▶ [INFORMATION SHOWN]
┄┄┄┄┄┄
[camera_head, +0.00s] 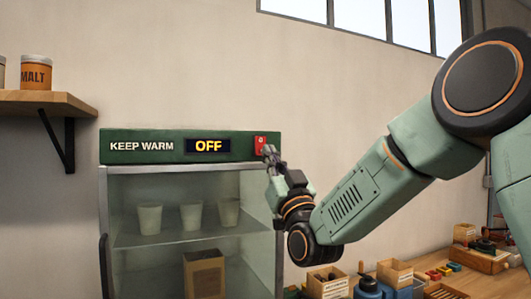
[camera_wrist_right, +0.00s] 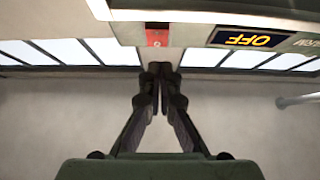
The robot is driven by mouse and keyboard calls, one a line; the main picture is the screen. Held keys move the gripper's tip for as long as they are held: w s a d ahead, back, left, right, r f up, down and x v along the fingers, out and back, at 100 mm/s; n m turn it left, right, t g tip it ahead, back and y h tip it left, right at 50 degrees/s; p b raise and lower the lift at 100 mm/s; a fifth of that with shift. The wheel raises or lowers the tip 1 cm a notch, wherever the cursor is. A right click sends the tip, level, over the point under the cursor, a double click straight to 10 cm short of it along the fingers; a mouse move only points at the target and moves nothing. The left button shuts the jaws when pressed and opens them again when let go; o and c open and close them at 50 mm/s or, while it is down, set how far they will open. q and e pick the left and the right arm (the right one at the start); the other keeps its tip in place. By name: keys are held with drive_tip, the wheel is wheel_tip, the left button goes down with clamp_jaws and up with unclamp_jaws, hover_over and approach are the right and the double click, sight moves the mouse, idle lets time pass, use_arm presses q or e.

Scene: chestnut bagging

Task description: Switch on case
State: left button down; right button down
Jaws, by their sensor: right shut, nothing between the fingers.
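The warming case (camera_head: 191,172) has a green header reading KEEP WARM, and its display (camera_head: 208,146) reads OFF in yellow. A red switch (camera_head: 260,145) sits at the right end of the header. My right gripper (camera_head: 269,154) is shut and empty, with its tips just below and right of the switch. In the right wrist view the shut fingertips (camera_wrist_right: 156,72) point toward the red switch (camera_wrist_right: 157,37), which appears beyond them; I cannot tell whether they touch it. The display also shows there (camera_wrist_right: 248,38), upside down. My left gripper is not in view.
The case holds several pale cups (camera_head: 190,216) and a brown box (camera_head: 204,274) behind its glass. A shelf (camera_head: 45,103) with a MALT tin (camera_head: 36,72) is at the left. A wooden table with small boxes (camera_head: 395,273) is at lower right.

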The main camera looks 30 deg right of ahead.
┄┄┄┄┄┄
▶ [WRITTEN PROBLEM]
Your copy of the data should match it exactly, except that pictures are left out.

▶ [EXPECTED OUTPUT]
[camera_head, +0.00s] 
[camera_wrist_right, +0.00s] 
The robot is driven by mouse and keyboard calls, one a line; the main picture is the screen. Held keys move the gripper's tip for as long as they are held: w s a d ahead, back, left, right, r f up, down and x v along the fingers, out and back, at 100 mm/s; n m turn it left, right, t g tip it ahead, back and y h tip it left, right at 50 degrees/s; p b raise and lower the lift at 100 mm/s; a fifth of that with shift. The wheel raises or lowers the tip 1 cm a notch, wherever the cursor is. A right click sends the tip, level, over the point under the cursor, a double click straight to 10 cm short of it along the fingers; a mouse move only points at the target and moves nothing. The left button shuts the jaws when pressed and opens them again when let go; o and c open and close them at 50 mm/s or, while it is down, set how far they will open. q and e pick the left and the right arm (the right one at the start); the other keeps its tip in place. By name: keys are held with drive_tip, the wheel is wheel_tip, the left button goes down with clamp_jaws and up with unclamp_jaws, hover_over and approach are the right and the double click, sight moves the mouse, idle lets time pass, use_arm presses q or e.

Scene: chestnut bagging

Task description: Switch on case
State: left button down; right button down
Jaws, by their sensor: right shut, nothing between the fingers.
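The warming case (camera_head: 191,172) has a green header reading KEEP WARM, and its display (camera_head: 208,146) reads OFF in yellow. A red switch (camera_head: 260,145) sits at the right end of the header. My right gripper (camera_head: 269,154) is shut and empty, with its tips just below and right of the switch. In the right wrist view the shut fingertips (camera_wrist_right: 156,72) point toward the red switch (camera_wrist_right: 157,37), which appears beyond them; I cannot tell whether they touch it. The display also shows there (camera_wrist_right: 248,38), upside down. My left gripper is not in view.
The case holds several pale cups (camera_head: 190,216) and a brown box (camera_head: 204,274) behind its glass. A shelf (camera_head: 45,103) with a MALT tin (camera_head: 36,72) is at the left. A wooden table with small boxes (camera_head: 395,273) is at lower right.

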The main camera looks 30 deg right of ahead.

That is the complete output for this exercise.